I modelli che ci circondano sono quasi sempre a nostro sfavore: al di là delle connotazioni politiche, se l’uomo più potente del mondo si sente autorizzato, in un contesto ufficiale, ad apostrofare il Presidente del Consiglio chiedendole se può dirle che è bellissima, pare evidente che la strada da fare è ancora lunga e tutta in salita. Nel nostro quotidiano dobbiamo provare a pretendere lo stesso trattamento degli uomini: se continuano a chiamarci signora anzichè dottoressa o ingegnere o avvocato, cosa che non farebbero mai con un uomo, dobbiamo ribellarci. Così come per gli stipendi inferiori a parità di incarico. È anche necessario fare squadra perché è importante agire tutte insieme, parlare e confrontarci. Molto spesso vincono la paura e l’imbarazzo ed è per questo che siamo noi donne a dover tendere la mano alle nostre sorelle in difficoltà.
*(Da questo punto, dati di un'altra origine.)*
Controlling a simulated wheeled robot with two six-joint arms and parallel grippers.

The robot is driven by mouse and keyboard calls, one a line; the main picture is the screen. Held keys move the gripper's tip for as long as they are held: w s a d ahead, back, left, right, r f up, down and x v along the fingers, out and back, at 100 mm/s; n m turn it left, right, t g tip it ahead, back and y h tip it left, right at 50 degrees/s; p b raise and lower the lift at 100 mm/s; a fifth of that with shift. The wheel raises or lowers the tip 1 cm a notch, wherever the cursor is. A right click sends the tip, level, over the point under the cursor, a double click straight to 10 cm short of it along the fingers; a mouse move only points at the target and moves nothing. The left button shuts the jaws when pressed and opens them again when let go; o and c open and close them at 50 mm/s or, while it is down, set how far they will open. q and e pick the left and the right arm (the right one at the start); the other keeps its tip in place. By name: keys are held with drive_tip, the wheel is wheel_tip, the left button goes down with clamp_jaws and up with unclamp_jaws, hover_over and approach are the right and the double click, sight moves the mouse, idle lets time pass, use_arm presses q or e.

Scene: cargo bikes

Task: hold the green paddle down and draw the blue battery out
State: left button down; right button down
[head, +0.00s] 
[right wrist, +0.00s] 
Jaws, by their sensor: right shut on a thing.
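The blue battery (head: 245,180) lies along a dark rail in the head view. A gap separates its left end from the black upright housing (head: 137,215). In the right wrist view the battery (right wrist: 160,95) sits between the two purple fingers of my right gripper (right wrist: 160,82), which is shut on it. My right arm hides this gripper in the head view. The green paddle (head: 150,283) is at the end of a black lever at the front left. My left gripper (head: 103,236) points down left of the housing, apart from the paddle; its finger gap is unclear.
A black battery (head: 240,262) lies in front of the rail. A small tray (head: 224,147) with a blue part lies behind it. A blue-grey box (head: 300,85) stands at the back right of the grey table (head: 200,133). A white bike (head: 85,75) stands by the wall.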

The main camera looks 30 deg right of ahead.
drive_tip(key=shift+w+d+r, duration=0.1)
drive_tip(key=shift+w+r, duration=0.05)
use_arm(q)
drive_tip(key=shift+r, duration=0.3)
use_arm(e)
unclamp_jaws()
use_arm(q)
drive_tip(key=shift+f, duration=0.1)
Dobbiamo tutte imparare ad osservare, ad ascoltare, a decifrare i segnali che gli uomini ci mandano

Interrompere immediatamente qualsiasi relazione ci appaia tossica fin da subito, sia di tipo sentimentale, sia di tipo lavorativo. La violenza psicologica mina la nostra forza interiore ed è per questo che bisogna saperla riconoscere subito per scappare quando siamo ancora in tempo. Inutile credere, dopo il primo schiaffo, alle scuse e alle promesse di cambiamento perché le persone violente non cambiano, possono soltanto peggiorare e nutrirsi della nostra debolezza per distruggerci lentamente. Nessuno deve imporci questo o quel trucco, questo o quel lavoro. Siamo in grado di decidere da sole come muoverci nel mondo. Siamo in grado di decidere da sole chi siamo e come siamo. Che gli uomini se ne facciano una ragione e che facciano anche pace con il loro ego. L’unica scelta valida per noi donne è la libertà di scegliere. 

P.S. Marta ha lasciato Paolo. E’ felicemente sposata da molti anni e altrettanto felicemente si mette sempre il rossetto.